The Cults of Morr and Ulric also still have their religious investigators, but these are run by the cults themselves and although tolerated, they are not state-sanctioned and do not have the numbers, funding, or training of the Holy Order of Templars. Indeed, on paper at least, these organisations would have to defer to a state-sanctioned Witch Hunter while on Imperial soil—this has led to rivalry and resentment from some quarters. The Witch Hunters of other religions could instead be seen as various sorts of Templars and exorcists, not Witch Hunters in the sense that is being used here.[1c]

Renegade Hunters Edit

Whilst Mercenary hunters are motivated by gold, and devout hunters by spiritual wealth, there are those some Witch Hunters who do not fit into an easily defined category. These ‘renegades’ seldom have simple reasons for turning to the hunting life. Lacking any kind of support from a religious cult or noble sponsor, they walk a difficult path-motivated by guilt, revenge, honour and other such emotions. Iron-faced lone wolves; they often spend years tracking a single foe, hunting them down with obsessional zeal and bloodlust.[1d]

These self-appointed Witch Hunters can be found across the Empire, operating on their own terms and without official authority. Some of them are rogues or zealots following personal crusades; others are corrupt, accusing wealthy people for the sake of confiscating their possessions. However, such is the terror that the term “Witch Hunter” conjures in the minds of the Empire’s peasants in rural areas they often believe anyone who claims to be a cleanser of Chaos. Community leaders, priests, and lawyers may be more skeptical but they may be hesitant to stand up against a firebrand orator, in case they are seen as siding with the force of darkness themselves.[1d]

While they have the zeal of the cult-sponsored organisation, they lack the infrastructure and support to help them overcome their foes. As a result, many of these men find a grim end, overwhelmed by their enemies. But a few, a scant few, make their mark and earn the respect of their peers with their impossible successes.[2b]

Judge, Jury and Executioner Edit

Some of these Witch Hunters prefer to work outside the law. Some suspect they would never be able to arrest some of their quarry and bring them to trial; others believe Sigmar’s justice is too good for the scum they pursue, and a few begin to see the marks of Chaos everywhere. If caught, these renegades are treated as harshly as if they were Chaos worshippers themselves. Some criminals have been known to pose as travelling Witch Hunters; they visit remote communities, whip up hysteria against an innocent, have them burned, confiscate their assets and flee before their crime is uncovered.
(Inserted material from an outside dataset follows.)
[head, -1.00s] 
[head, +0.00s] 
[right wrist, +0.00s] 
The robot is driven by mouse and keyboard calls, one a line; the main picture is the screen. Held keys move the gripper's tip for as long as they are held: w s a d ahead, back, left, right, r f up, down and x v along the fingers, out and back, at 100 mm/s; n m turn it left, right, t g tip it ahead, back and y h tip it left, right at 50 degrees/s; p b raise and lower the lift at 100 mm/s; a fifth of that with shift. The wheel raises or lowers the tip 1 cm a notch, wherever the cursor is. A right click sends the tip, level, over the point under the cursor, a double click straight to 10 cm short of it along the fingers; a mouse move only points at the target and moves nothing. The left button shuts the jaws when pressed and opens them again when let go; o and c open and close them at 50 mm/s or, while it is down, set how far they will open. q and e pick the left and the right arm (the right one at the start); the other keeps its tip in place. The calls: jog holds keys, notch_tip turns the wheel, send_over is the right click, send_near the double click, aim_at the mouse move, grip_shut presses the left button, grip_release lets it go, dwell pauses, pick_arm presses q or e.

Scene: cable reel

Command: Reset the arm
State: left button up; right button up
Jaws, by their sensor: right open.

If caught, their punishment is harsh. Impersonating a Witch Hunter is a capital offence.[1d]

Witch Hunter Tactics Edit

Most see Witch Hunters as nothing more than state- or Cult-sanctioned agitators, who control crowds by spreading fear and suspicion, and there is some truth to this. Witch Hunters use the resources available in a community, appropriating local soldiers and militia to help with whatever threat they face. Failing the presence of competent guards, they’ll make use of the peasants if they must.[2c]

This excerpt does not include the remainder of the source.